With 1x magnification and an extremely close focus range, the ATN PS28 clip-on would seem like an adequate NVD for head and helmet mounting setups, but it is not. It’s heavy at 2 lbs, has a large objective lens of 68 mm, and limited FOV.
Most monocular setups equipped for helmet/head mounting are lightweight, have an objective lens size in the 20-29 mm range, wide FOV, and they come with compatible mounting accessories. You would be better off considering the ATN NVM14-3 Gen 3 Monocular that can be mounted to head and helmet gear.
The PS28-3 is an analog night vision scope. It cannot be used during the day in bright light conditions without harm to the IIT. It is not a digital day and night vision system.
Why is it called a day/night scope? It’s a clip-on scope that provides night vision to a daytime rifle scope. Because you don’t need to dismount your regular scope to use the clip-in, you’ve turned your day system into a night system in a sense. Still, it’s a sort of misnomer nickname that can make things confusing.

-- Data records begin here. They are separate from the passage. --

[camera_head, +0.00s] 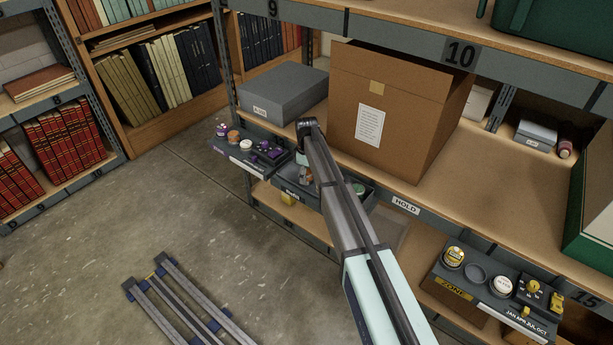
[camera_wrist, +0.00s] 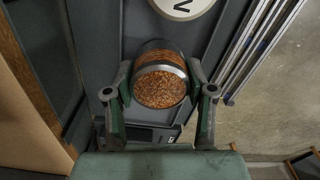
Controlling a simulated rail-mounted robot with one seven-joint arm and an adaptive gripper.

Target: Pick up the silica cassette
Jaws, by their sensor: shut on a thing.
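The silica cassette (camera_wrist: 160,85), a short dark-rimmed cylinder with a face of orange-brown granules, sits between the fingers of my gripper (camera_wrist: 160,76) in the wrist view. The fingers are shut on it from both sides. In the head view my gripper (camera_head: 305,160) is at the shelf front, over a grey tray (camera_head: 335,199), and an orange-brown patch of the cassette (camera_head: 306,174) shows beside my arm. My arm hides part of the tray. I cannot tell whether the cassette touches the tray.
A cardboard box (camera_head: 395,105) and a grey box (camera_head: 283,92) stand on the shelf behind. A tray with purple items (camera_head: 237,160) is to the left. A ZONE tray (camera_head: 455,293) is at lower right. A white disc (camera_wrist: 181,7) lies beyond the cassette.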

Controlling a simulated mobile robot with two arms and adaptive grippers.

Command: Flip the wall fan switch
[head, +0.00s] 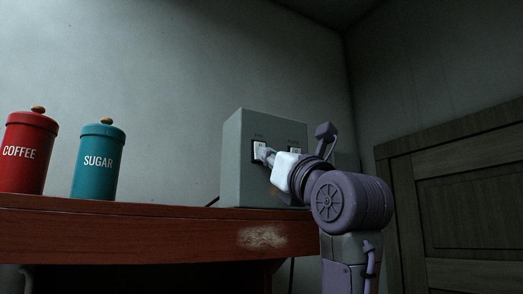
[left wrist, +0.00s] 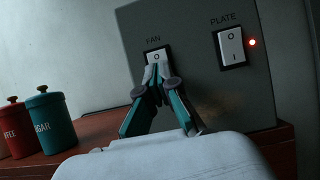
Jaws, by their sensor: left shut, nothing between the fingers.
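The fan switch (left wrist: 157,56) is a white rocker in a black frame under the word FAN, on the face of a grey box. It also shows in the head view (head: 259,147). My left gripper (left wrist: 156,72) is shut and empty. Its fingertips are at the lower part of the fan switch and cover it. Contact cannot be told for certain. The grey box (head: 240,175) stands on a reddish-brown wooden shelf. My right gripper is in neither view.
The plate switch (left wrist: 231,46) sits right of the fan switch, with a lit red lamp (left wrist: 252,42) beside it. A red COFFEE canister (head: 28,165) and a teal SUGAR canister (head: 97,175) stand on the wooden shelf (head: 130,225) at left. A dark panelled door (head: 470,190) is at right.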

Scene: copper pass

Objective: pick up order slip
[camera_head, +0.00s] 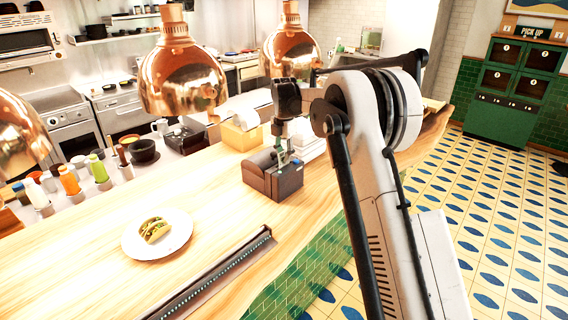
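My gripper (284,150) points down at the top of a dark box-shaped machine (262,182), which looks like a slip printer, on the wooden counter (205,200). The fingertips are at or just above the machine's top. They are too small and partly hidden to tell open from shut. I cannot make out an order slip clearly. A small pale patch shows by the fingertips, but I cannot tell whether it is paper.
A white plate (132,246) with tacos (154,230) and a dark metal rail (215,275) lie on the counter nearer me. Copper heat lamps (183,80) hang above. A yellow-orange box (240,137) stands behind the machine. Sauce bottles (68,180) stand at left.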

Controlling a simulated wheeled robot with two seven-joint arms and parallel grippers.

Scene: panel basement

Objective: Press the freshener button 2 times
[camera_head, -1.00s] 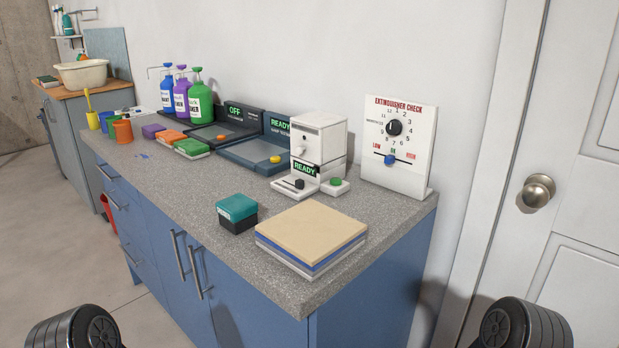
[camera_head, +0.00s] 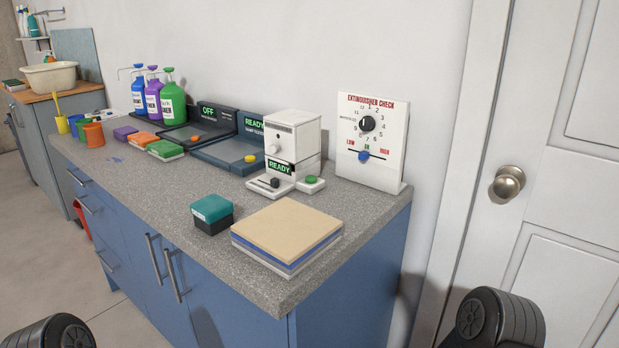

Clip-on scopes do not “zero,” however, they must be collimated to allow for use with any optic that sits behind it. The clip-on must be mounted correctly, and the optical axes must be within 3 mm of alignment. While you do not need to rezero your daytime scope with a clip-on, you must confirm that you have accurate POI without shift or at least within ½ MOA.
The PS28-3 comes with a hardshell case for storage and transportation. It also comes with the IR850-B1 IR Illuminator, remote control unit, 1x CR123A battery, and necessary paperwork.
The PS28-3 is an ITAR product not approved for exportability. The Gen 3 IIT is that good and its FOM value puts it at the top among the best NVDs allowed for civilian ownership.
It has great performance, good detection, and will certainly satisfy the needs of civilian owners. It has more potential than a Gen 2 to be used in the work force.
While it’s not the most luxurious Gen 3 clip-on available, it costs less. So, either save a little bit more and upgrade or spend less and compromise. Really though, with Gen 3, is it fair to say you’re compromising? This clip-on is a must-have if you value quality and performance.